As lembranças do porvir, de Elena Garro
Elena Garro é um dos grandes nomes da literatura mexicana e é fundamental para se compreender uma das literaturas mais importantes do mundo. As lembranças do porvir (1963), escrito quatro anos antes de Cem Anos de Solidão, de Gabriel García Márquez, é considerado o início do Realismo Mágico, o gênero que marcou toda a América Latina durante os anos 60 e 70. Garro rechaçava o gênero, afirmando que era “apenas um rótulo para aumentar as vendas”. Entre seus temas mais comuns estão a marginalização das mulheres, o racismo e a liberdade política. As Lembranças do Porvir fala sobre um pequeno povoado mexicano que é dominado de forma cruel e sanguinária pelo general Francisco Rosas e seus homens. Uma história de resistência e violência, porém acima de tudo de amor e sobre como, em meio ao horror e à crueldade, este seja o sentimento mais forte, mesmo que nem sempre isto seja uma coisa boa. Elena Garro e toda a sua obra estavam inéditas no Brasil.
Quixote+DO
A união da editora Quixote com a editora DO nasceu de uma paixão em comum: a vontade de espalhar pelo mundo histórias e conhecimento por meio dos livros, ainda que em diferentes formatos, sem abrir mão do objeto-livro. A preocupação em manter o livro vivo e desejado traduz o compromisso da editora com a geração atual e futura: que nunca lhes falte o prazer de ter ao alcance das mãos um bom livro.

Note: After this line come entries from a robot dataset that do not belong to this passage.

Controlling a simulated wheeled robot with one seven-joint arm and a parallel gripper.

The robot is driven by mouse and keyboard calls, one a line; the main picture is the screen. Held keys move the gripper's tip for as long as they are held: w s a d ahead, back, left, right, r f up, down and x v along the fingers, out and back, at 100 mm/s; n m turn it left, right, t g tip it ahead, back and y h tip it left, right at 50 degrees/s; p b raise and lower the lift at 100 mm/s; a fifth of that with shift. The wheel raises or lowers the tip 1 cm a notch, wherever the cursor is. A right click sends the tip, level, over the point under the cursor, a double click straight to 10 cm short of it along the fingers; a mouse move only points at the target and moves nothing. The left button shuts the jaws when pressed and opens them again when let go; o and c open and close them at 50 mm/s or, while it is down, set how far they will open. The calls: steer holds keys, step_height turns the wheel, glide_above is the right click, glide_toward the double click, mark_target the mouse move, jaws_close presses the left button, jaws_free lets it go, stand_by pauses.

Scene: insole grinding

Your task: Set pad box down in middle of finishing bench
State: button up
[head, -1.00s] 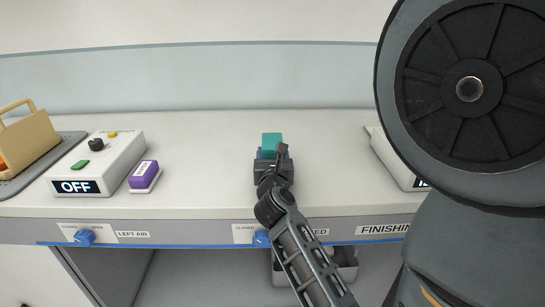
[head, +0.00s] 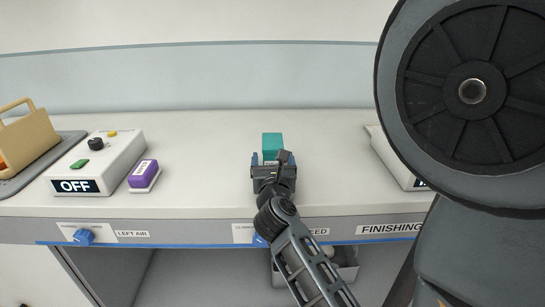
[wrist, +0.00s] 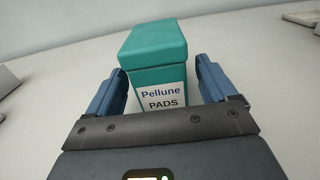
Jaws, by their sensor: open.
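The pad box is a teal box (head: 272,146) with a white "Pellune PADS" label. It stands upright on the white finishing bench (head: 215,165), near the middle of its width in the head view. In the wrist view the pad box (wrist: 155,55) stands between and slightly beyond my blue fingers. My gripper (head: 272,160) is open, with a gap visible beside the box; it also shows in the wrist view (wrist: 160,85). The lower front of the box is hidden by my gripper in the head view.
A white control box marked OFF (head: 98,165) and a purple block on a white base (head: 144,176) stand at left. A tan handled container (head: 28,142) sits on a grey mat at far left. Another white box (head: 392,158) stands right, partly hidden by my arm. Bench around the pad box is clear.

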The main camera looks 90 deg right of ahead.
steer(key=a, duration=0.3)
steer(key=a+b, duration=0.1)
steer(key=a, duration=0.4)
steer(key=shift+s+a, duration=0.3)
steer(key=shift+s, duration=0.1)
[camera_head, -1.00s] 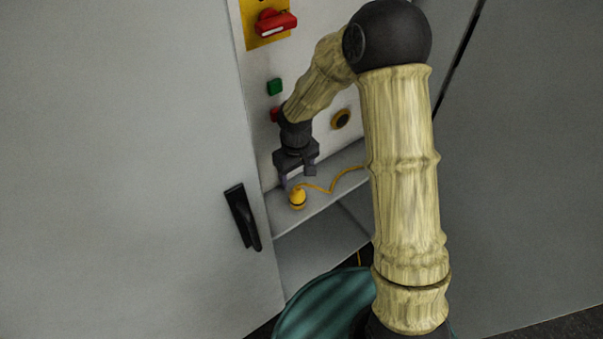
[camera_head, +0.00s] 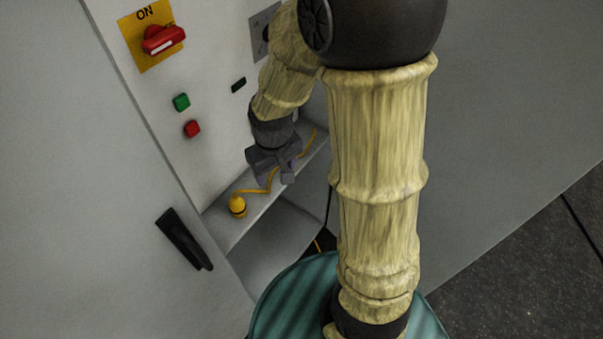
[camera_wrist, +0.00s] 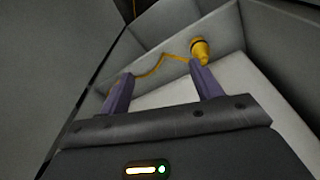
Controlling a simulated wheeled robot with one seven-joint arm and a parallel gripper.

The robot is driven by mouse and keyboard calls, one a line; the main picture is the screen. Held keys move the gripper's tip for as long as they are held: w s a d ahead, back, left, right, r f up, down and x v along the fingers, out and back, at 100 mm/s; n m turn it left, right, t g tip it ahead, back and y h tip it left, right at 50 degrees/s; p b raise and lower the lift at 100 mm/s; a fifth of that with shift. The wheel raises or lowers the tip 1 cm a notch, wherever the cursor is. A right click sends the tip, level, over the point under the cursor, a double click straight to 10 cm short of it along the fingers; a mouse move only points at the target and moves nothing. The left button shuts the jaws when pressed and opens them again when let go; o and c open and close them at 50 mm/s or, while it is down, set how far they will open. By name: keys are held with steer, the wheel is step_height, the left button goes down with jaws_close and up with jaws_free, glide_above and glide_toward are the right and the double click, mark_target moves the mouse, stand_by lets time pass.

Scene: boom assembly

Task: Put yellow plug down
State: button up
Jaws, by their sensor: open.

Desde 2017, a Quixote+Do dá voz a histórias e ideias de autores e autoras e se destaca como porta de entrada para aqueles que pela primeira vez se encorajam a publicar suas produções. Como bons mineiros, damos acolhida a todo projeto que bate à nossa porta, abraçando com respeito e profissionalismo clientes e colaboradores, sem deixar de lado o compromisso com a qualidade do resultado para autores e leitores.
Longe, aqui. Poesia incompleta (1998-2019), de Maria Esther Maciel
Breves cotidianos, com seus aromas variados (chás acompanhados por finos biscoitos poéticos) e um enternecer pelas simplicidades da vida – folhas, plantas, cães e gatos, receitas, os objetos de casa, os cheiros dos dias, as lembranças redescobertas. A produção de Maria Esther Maciel ganha agora a reunião Longe, aqui, poesia incompleta (Quixote + Do Editora, com Tlön Edições), com poesia e prosa de 1998 a 2019. A obra traz o inédito O livro das sutilezas (2019, com ilustrações de Julia Panadés), além de O livro de Zenóbia (2004, ilustrado por Elvira Vigna) e Triz, de 1998, que volta com novos poemas dos anos seguintes. Em seu percurso, iniciado em 1984, a autora vem iluminando os acontecimentos da vida comum de uma forma particular. O reconhecimento não tardou e ela foi finalista de premiações de destaque no Brasil e no exterior, como o Jabuti, o Portugal Telecom de Literatura e o Casa de las Américas.
Introdução à Esquizoanálise, de Gregorio F. Baremblitt
A nova edição, a primeira desde o falecimento do autor (2021), chega em um momento em que a Esquizoanálise, inaugurado pela obra conjunta do filósofo Gilles Deleuze com o psicanalista Félix Guattari e formulada pela primeira vez no livro O Anti-Édipo (1972), tem despertado mais interesse e provocado debates no Brasil e no mundo.
Introdução à Esquizoanálise é fruto do compilado de várias aulas realizadas por Baremblitt, que antes eram transcritas e distribuídas a pedido dos alunos e alunas – o que lhe confere uma atmosfera intimista e acessível, acrescido de palestras, revisões e novos textos do autor.
Baremblitt, neste livro, nos apresenta sua leitura singular da obra de Deleuze e Guattari denominada esquizoanálise, introduzindo de forma didática, o que ele considerava como seus principais esquizoemas. Trata-se de um mapa, que permite ao leitor entrar por quaisquer dos capítulos, realizando seu percurso de acordo com seus desejos e interesses.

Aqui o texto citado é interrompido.